Stated goal:
Reproduce precisely the lines of the material below from the line containing "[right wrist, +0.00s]" up to and including its last line. Pictures must not be copied.

Recorded information:
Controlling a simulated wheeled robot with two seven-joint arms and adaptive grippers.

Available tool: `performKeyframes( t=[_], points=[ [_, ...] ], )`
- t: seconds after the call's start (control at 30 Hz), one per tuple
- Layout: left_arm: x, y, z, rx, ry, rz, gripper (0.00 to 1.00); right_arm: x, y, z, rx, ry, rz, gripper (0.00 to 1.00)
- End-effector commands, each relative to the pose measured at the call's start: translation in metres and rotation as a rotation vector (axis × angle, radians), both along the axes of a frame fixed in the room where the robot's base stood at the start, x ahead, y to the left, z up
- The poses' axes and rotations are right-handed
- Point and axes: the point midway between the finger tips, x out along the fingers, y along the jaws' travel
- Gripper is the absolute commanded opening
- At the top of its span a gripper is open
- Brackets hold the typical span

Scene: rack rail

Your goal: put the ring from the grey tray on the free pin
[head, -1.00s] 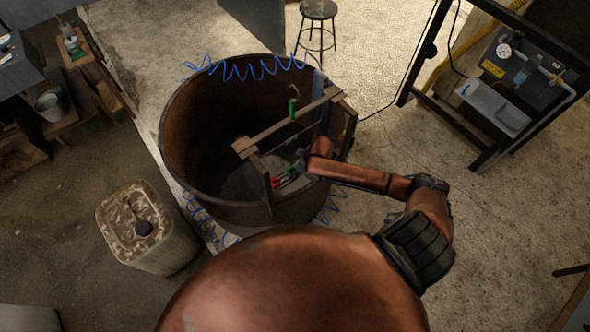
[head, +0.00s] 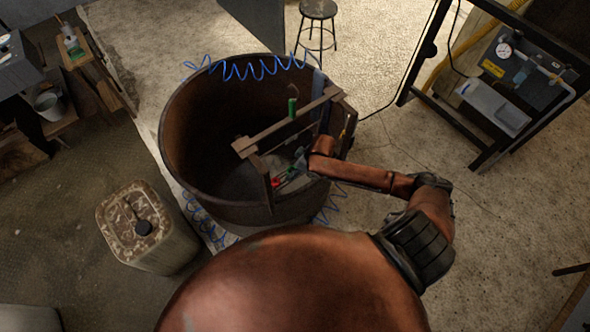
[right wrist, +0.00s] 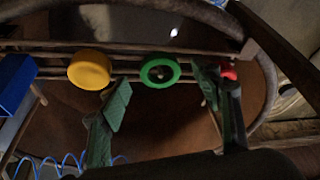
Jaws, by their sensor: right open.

Exercise solution:
[right wrist, +0.00s] 
Jaws, by their sensor: right open.

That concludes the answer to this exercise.